Aug 14, 2025
Introducing Viewer’s New APIs
What Does This Mean for Speckle?
We’ve been planning this shift for a while — moving from a single, monolithic Viewer API to a more modular approach. The new Viewer Extensions model will give you a rich library of packages and add-ons to choose from when building your applications.
Limitations of the Current API
The current API was originally built with Speckle’s own frontend needs in mind. This made it less flexible for general-purpose applications and harder to customise or build on top of.
It also only supports Speckle streams as input data, but we’ve seen growing demand for other formats — such as .gltf, .obj, .fbx, and even custom, non-standard data formats.

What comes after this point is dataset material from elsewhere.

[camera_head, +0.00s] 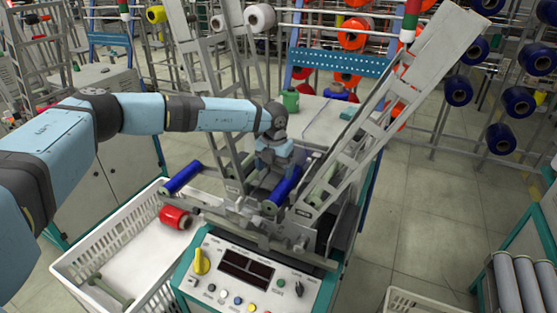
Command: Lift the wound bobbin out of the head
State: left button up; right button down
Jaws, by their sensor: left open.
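The winding head (245,205) is a grey metal frame on top of the machine. A blue wound bobbin (287,186) lies slanted in its right part, beside the long slanted grey arm. A second blue bobbin (183,177) lies at the left of the head, above the crate's far edge. My left gripper (268,172) is open and points down just left of and behind the right blue bobbin. Its fingertips are partly hidden among the head's parts, and I cannot tell whether they touch the bobbin. My right gripper is not in view.
A white crate (70,266) at lower left holds a red bobbin (175,217) and a bare greenish tube (110,290). The control panel (245,278) is in front of the head. Tall slanted grey arms (395,105) flank it. Open floor lies to the right.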

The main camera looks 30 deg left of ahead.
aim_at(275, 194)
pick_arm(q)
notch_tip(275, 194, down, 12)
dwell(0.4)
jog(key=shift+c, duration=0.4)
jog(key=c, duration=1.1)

Customising Viewer Applications
Many of you are already using our Viewer APIs in creative ways — from Urban Decarb tools to interactive visualisation platforms and dynamic dashboards. Speckle’s Viewer library is helping bring these applications to life, but we want to make it even more capable.

Urban Decarb Tool with Henning Larsen
Urban Decarb Tool with Henning Larsen
Introducing Viewer API 2.0
Viewer API 2.0 changes how you work with Viewer as a library by introducing multiple API layers. Instead of one big API, it’s now split into a core Viewer and extensions, giving you more customisation options and freedom to work the way you want.
You can:
- Extend existing stock extensions.
- Create your own custom extensions.
- Load any input data format using your own loaders and converters.
Viewer will still look and feel the same — but now it’s far more adaptable for your projects.
In short, Viewer API 2.0 is made of:
- Viewer Core – handles the fundamental workings of the Viewer and provides a base API.
- Viewer Extensions – add specific features, built on top of Viewer Core, each with their own APIs.